As many of you know, I am focused more on feature phones than on "smart phones". While I love high-end phones, I want to see good experience available to the masses.
So I'm more excited by Alltel's Celltop than I am about Apple's iPhone. Sure, the iPhone looks pretty and looks like it has a good experience ... but Celltop will be available to a large portion of Alltel's customers. And your carrier can repeat the process now.
Celltop was designed by frog design, in cooperation with Alltel, QUALCOMM, and Motricity (all of whom need a good win). Users can get standard stuff (weather, sports, news, stocks, various sports), some on-device stuff (call logs, messaging center), and ringtones both on-device and available for purchase. All of this in an experience customizable by the user to content, widgets, and color and available with 1-2 keypresses.

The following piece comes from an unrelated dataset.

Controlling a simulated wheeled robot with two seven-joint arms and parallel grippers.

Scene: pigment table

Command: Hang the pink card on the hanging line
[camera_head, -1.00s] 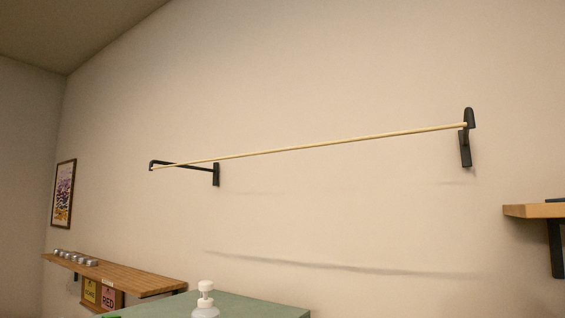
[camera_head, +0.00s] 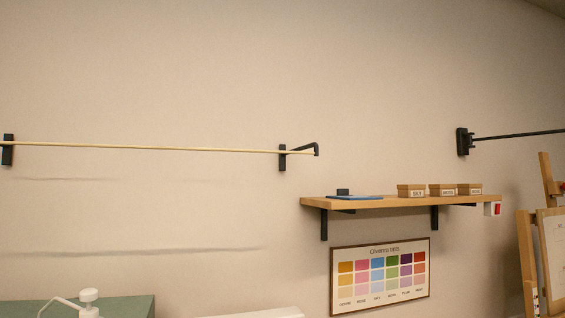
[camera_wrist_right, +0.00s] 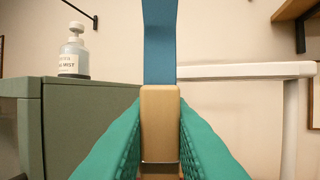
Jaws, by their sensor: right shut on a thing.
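The hanging line (camera_head: 170,148) is a thin pale-yellow line on the left of the head view, running between two black wall brackets. No card hangs on the part that shows. In the right wrist view, my right gripper (camera_wrist_right: 160,125) has teal fingers shut on a tan wooden piece (camera_wrist_right: 160,110) with a thin metal band near its lower end. A blue strip (camera_wrist_right: 160,40) rises above this piece; I cannot tell how they join. No pink card shows in either view. My left gripper is not in view.
A green cabinet (camera_wrist_right: 75,110) bears a white pump bottle (camera_wrist_right: 73,60). A white table (camera_wrist_right: 245,71) stands to its right. In the head view, a wooden shelf (camera_head: 380,203) holds small boxes, above a colour chart (camera_head: 381,275). An easel (camera_head: 530,250) is at the far right.

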I'm most interested in the reported extensibility. Already the widgets ("cells") are more compelling than many in Widsets, most of which are simply RSS feeds.
Interestingly, Sprint has had the same uiOne technology available on some of its phones for over a year, but they were too timid to move beyond fairly simple graphic and color customization of the standby screen and main menu. Maybe now they'll start listening to their own designers.

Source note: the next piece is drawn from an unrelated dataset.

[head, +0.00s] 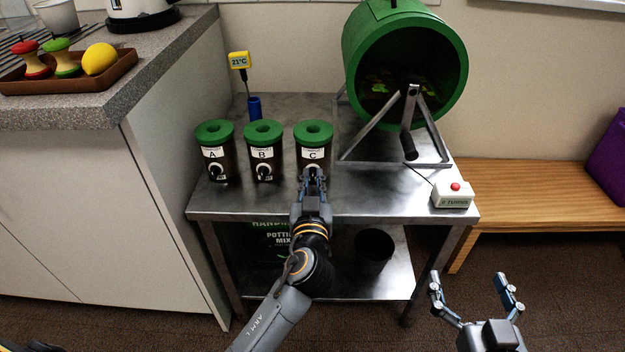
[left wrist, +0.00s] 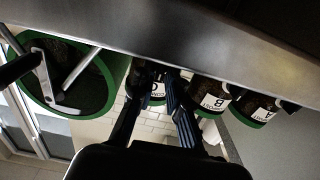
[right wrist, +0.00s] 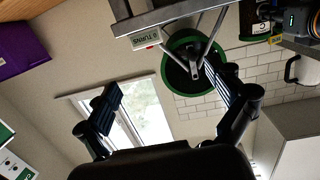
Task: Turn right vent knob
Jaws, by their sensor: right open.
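Three dark canisters with green lids stand in a row on the metal table, labelled A (head: 214,153), B (head: 263,154) and C (head: 313,150). The right one, on C, is mostly covered by my left gripper (head: 314,174). In the left wrist view its fingers (left wrist: 155,80) stand partly apart in front of canister C (left wrist: 157,89); whether they grip the knob cannot be seen. My right gripper (head: 476,285) is open and empty, in front of the table at the right.
A green drum (head: 458,65) on a metal stand with a crank is behind and right of canister C. A white box with a red button (head: 453,194) sits at the table's right corner. A yellow thermometer (head: 239,60) stands behind the canisters. A wooden bench (head: 540,180) is at right.

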I'd like to take this a bit further. I want dynamic content on the standby screen (not just one keypress away).
I want some information available less directly, with background colors/textures designating information.
- The top part of the screen might have a background color designating how my portfolio is faring.
- The middle part might have traffic status for my route home ("ooh, traffic is looking bad. I'll work for another 30 minutes").
- The bottom might have weather projections for the next few hours.
But let's go beyond just this set of "standard". Let me jot down notes (text, voice, or picture) - where did I park? what am I supposed to get at the grocery store? I'll dismiss these when they are no longer relevant. There's so much to do, and Celltop is pointing the way.